» WHAT YOU SHOULD DO
Scan the entries and tally the lines that include the string "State". Reply with the figure alone.

(Robot episode data)
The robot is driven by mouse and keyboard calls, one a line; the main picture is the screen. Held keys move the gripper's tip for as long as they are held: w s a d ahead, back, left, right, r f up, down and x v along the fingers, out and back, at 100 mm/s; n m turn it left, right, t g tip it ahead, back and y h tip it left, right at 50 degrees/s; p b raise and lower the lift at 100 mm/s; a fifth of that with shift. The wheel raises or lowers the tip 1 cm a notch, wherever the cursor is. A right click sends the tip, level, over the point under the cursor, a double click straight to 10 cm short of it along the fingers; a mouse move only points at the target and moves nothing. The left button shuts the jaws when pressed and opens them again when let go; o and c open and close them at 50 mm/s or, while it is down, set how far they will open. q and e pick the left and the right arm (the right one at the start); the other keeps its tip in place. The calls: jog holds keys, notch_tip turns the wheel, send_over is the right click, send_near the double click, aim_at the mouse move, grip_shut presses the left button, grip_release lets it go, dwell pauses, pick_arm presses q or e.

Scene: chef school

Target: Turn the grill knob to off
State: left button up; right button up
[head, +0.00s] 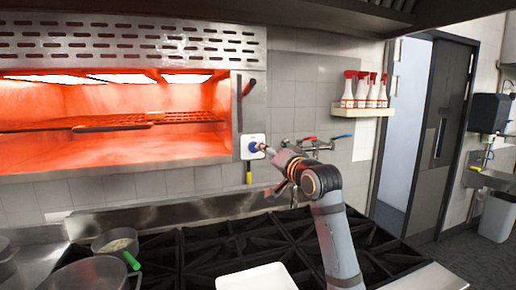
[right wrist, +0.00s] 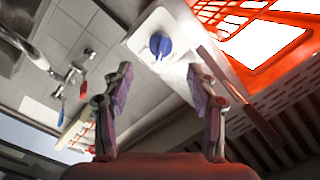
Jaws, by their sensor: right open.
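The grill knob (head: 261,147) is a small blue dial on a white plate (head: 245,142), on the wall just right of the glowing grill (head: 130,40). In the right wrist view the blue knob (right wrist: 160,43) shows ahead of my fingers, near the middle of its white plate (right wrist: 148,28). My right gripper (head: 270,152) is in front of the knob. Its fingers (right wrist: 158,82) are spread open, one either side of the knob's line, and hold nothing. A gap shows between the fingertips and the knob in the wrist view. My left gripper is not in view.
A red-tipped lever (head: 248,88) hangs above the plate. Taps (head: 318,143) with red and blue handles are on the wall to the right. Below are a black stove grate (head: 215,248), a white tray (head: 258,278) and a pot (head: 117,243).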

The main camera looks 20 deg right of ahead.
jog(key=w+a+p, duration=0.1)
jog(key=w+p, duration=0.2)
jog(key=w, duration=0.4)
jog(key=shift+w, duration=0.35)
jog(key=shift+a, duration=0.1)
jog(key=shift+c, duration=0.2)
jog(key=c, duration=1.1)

---

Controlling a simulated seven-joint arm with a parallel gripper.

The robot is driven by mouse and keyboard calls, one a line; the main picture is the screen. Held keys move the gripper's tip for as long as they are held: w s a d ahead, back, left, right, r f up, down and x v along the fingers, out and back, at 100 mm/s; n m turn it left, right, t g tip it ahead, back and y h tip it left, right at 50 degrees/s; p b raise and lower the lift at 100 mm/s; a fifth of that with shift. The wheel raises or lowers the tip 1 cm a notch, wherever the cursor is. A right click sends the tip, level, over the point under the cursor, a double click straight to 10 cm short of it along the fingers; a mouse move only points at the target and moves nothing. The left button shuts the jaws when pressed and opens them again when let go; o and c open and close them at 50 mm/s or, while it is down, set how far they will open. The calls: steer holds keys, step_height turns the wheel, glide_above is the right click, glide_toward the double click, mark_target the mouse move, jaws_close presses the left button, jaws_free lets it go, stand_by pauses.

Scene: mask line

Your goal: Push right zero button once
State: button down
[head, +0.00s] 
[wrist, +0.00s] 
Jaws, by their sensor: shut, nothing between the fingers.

» COMPLETED TASK
2